Although Fulvius Flaccus failed in the year of his Consulship B.C. 125 to earn a triumph over the Salluvii, against whom he was primarily sent, his name is found recorded in the Fasti Capitolini as triumphing over the "Ligurian Vocontii" two years later: viz., B.C. 123. Beyond this bare record we know nothing of this the first campaign undertaken by the Romans north of the Durance, except that, when vanquished, the Vocontii were treated with the same leniency as the Volcae Arecomici and were not made subject to the Governor of the Roman Province like their neighbours, the Allobroges and Salluvii. For it is expressly stated by Strabo that the Vocontii were left in the enjoyment of their own laws.1

Their territory lay along the spurs of the Alps, including the Mont Ventoux. It was separated from the Rhone by the vast plain of the Cavares, whose capital was Arausio — the modern Orange. Being of Ligurian blood, the Vocontii, with the instinct of their race, clung to the mountainous region at the foot of the Alps, extending from the Durance on the South-East to the Isère on the North, comprising the Upper Valley of the Drôme and the tremendous and inaccessible precipices about its source. The southern capital of the Vocontii was Vasio — the modern Vaison — situate about 18 miles to the East of Orange and commanding a  p91 picturesque gorge of the river Uvezes, there spanned by a single-arched Roman bridge. Lucus (Luc) and Dea (Die), both in the valley of the Drôme, were the chief towns in the northern half of the Vocontian territory. All three places are rich in historical associations, and have furnished many interesting specimens of early so‑called Gallo-Roman sculpture and inscriptions to French Museums, and especially to that of Avignon.2

Adopted by Julius Caesar, at the outset of the Gallic war, as the shortest cut from his Cisalpine into his Transalpine province, the valley of the Drôme served as a convenient thoroughfare intermediate between the Valleys of the Durance (Mont Genèvre) and of the Isère (Little St Bernard and Mt Cenis).

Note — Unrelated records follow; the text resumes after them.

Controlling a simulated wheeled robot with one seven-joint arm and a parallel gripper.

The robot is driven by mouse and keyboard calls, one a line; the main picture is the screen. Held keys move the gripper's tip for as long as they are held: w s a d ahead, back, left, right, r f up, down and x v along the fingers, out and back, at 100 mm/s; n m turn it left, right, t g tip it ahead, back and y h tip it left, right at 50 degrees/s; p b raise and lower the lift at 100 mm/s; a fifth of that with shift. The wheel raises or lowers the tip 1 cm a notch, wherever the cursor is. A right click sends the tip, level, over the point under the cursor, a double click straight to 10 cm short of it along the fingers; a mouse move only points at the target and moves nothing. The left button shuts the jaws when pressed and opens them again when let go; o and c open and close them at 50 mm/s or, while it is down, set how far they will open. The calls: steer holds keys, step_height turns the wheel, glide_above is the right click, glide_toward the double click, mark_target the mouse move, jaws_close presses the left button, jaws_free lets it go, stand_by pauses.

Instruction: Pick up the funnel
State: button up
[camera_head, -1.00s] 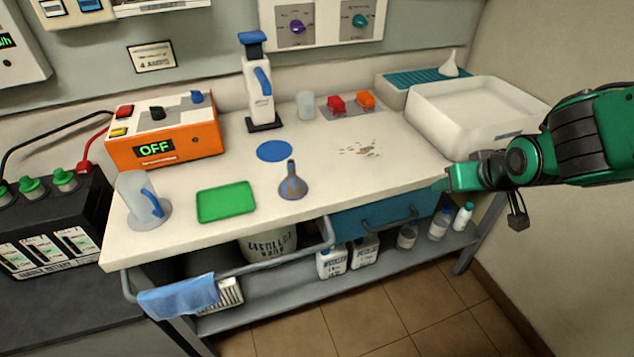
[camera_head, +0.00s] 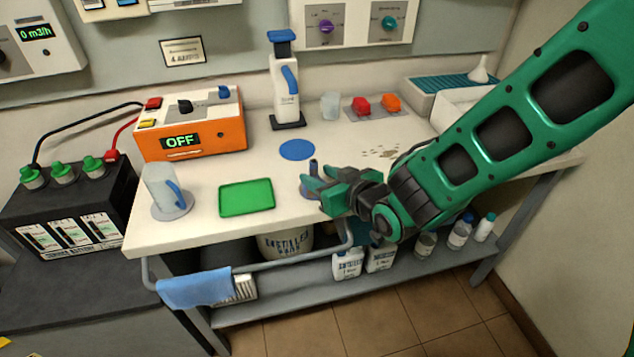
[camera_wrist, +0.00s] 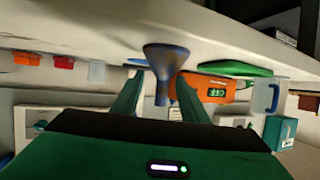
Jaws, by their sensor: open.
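The grey-blue funnel (camera_head: 313,165) stands on the bench right of the green tray, spout up. My gripper hides most of it in the head view. In the wrist view, which is upside down, the funnel (camera_wrist: 166,58) shows whole, its wide mouth on the white bench top. My gripper (camera_head: 312,187) is open at the funnel, reaching in from the right. In the wrist view the funnel's spout shows between the two fingers of my gripper (camera_wrist: 161,85), with gaps on both sides. I cannot tell how far the fingertips reach past it.
The green tray (camera_head: 246,198) and a clear jug (camera_head: 160,187) are to the left. A blue disc (camera_head: 297,150) lies behind the funnel. An orange charger (camera_head: 215,137) and a white bottle (camera_head: 285,85) stand farther back. A white cone-shaped thing (camera_head: 480,70) is at back right.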

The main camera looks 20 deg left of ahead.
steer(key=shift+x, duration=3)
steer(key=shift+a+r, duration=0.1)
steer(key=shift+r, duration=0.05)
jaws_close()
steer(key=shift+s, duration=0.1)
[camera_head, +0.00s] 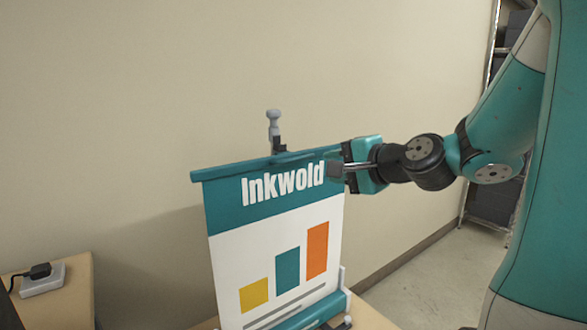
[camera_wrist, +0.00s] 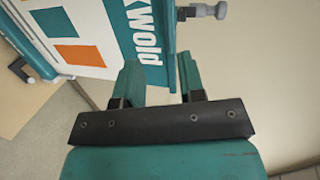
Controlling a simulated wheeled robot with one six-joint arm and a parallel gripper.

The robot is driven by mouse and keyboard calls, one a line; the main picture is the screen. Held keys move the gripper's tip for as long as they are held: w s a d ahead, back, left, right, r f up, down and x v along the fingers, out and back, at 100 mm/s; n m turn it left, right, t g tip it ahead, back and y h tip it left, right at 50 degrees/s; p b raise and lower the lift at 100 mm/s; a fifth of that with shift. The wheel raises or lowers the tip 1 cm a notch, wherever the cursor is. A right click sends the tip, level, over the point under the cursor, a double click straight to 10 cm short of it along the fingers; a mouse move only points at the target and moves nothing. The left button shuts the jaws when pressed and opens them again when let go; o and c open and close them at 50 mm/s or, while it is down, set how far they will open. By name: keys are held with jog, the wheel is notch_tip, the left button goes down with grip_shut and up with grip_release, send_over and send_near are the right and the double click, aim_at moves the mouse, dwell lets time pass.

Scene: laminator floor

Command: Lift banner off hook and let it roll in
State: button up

When Pompey 20 years earlier crossed the Mont Genèvre or Cottian Alps on his way to put down Sertorius in Spain, he would naturally have followed the Durance valley for its entire length south-westwards, whereas Julius Caesar, having crossed the Alps by the same pass — in order to reach the country of the Vocontii from Ocelum,​3 would have diverged from the Durance valley near Gap (Vapincum) and struck across the pass of the Mt Gaura into the Drôme valley. This is precisely the course adopted by the little known modern railway line from Briançon in the Durance valley, to Livron in the Rhone valley, cutting the strikingly beautiful Marseilles-Grenoble line at a right angle, at the junction of Aspres-Veynes.​4 As the Vocontii were left to govern themselves internally, being only liable to furnish a contingent of socii to the armies of Rome, no garrison was left in their country, so that Aquae Sextiae to the South of the Durance still remained  p92 the most advanced Roman post in Transalpine Liguria, when the war with the Allobroges and Arverni broke out.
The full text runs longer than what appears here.